TO BE DONE »
Return all lines from the listing below in which the string "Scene" occurs.

# LISTED RECORDS start

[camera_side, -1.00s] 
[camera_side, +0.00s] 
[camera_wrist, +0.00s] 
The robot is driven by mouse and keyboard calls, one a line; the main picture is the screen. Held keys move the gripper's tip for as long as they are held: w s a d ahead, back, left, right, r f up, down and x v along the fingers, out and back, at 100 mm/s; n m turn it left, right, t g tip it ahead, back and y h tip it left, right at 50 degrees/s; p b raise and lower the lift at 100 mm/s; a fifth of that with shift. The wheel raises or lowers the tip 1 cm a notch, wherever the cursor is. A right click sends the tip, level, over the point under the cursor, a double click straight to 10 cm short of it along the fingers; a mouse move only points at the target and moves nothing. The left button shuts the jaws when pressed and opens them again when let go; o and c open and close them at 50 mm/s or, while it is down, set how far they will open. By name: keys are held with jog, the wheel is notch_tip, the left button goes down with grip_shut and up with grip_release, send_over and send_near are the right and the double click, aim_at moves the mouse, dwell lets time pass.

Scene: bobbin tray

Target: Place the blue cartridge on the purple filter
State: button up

# LISTED RECORDS end
# LISTED RECORDS start

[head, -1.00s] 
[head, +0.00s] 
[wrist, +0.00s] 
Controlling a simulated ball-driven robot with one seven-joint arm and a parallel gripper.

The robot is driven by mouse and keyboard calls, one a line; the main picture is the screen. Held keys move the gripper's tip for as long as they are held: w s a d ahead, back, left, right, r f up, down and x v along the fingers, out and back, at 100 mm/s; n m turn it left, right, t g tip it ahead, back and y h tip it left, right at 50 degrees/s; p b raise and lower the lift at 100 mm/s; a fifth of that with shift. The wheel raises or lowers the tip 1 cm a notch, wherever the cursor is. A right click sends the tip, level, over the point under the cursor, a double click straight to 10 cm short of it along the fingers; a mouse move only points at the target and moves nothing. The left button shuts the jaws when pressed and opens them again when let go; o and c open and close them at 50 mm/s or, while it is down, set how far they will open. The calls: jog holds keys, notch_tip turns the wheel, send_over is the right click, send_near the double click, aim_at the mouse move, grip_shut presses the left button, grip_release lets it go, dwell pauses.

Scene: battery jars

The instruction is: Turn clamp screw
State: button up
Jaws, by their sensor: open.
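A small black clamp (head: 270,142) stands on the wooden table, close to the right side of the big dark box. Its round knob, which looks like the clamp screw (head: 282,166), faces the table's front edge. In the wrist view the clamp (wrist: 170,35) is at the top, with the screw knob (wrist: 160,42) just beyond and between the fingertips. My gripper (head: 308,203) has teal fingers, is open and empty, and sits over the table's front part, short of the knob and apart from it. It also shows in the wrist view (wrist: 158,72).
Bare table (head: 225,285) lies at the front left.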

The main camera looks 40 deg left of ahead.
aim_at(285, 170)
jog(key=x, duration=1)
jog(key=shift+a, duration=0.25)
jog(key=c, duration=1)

# LISTED RECORDS end
# LISTED RECORDS start

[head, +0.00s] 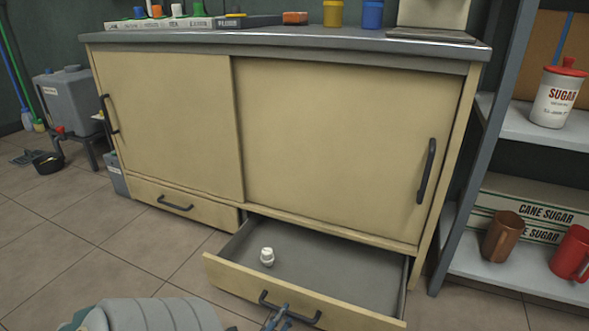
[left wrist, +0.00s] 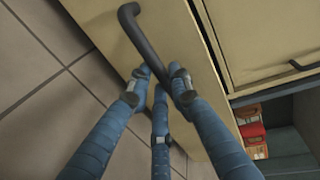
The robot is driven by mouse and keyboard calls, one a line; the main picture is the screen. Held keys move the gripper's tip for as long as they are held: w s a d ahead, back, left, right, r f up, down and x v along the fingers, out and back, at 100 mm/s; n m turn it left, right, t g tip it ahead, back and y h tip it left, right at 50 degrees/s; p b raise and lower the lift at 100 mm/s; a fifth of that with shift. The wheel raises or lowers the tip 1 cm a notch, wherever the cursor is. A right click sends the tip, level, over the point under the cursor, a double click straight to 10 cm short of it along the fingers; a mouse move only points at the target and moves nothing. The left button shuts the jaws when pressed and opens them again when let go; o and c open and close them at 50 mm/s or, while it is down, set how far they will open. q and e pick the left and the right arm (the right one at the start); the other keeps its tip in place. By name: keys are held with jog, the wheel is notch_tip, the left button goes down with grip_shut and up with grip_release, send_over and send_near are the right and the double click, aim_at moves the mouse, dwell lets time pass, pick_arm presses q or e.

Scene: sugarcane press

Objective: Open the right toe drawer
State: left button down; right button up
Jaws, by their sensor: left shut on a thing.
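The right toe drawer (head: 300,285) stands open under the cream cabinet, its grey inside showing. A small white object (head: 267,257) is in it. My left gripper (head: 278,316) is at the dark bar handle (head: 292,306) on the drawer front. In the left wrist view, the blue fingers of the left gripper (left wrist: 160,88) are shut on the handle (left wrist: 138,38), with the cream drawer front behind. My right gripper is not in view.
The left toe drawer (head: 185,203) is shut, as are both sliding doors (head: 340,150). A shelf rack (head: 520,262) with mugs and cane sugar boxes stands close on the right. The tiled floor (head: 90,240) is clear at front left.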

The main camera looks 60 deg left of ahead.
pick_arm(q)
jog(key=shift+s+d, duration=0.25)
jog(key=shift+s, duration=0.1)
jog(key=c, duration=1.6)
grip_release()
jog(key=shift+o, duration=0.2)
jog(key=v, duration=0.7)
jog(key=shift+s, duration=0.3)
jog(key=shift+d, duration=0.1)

# LISTED RECORDS end

ANSWER »
Scene: bobbin tray
Scene: battery jars
Scene: sugarcane press

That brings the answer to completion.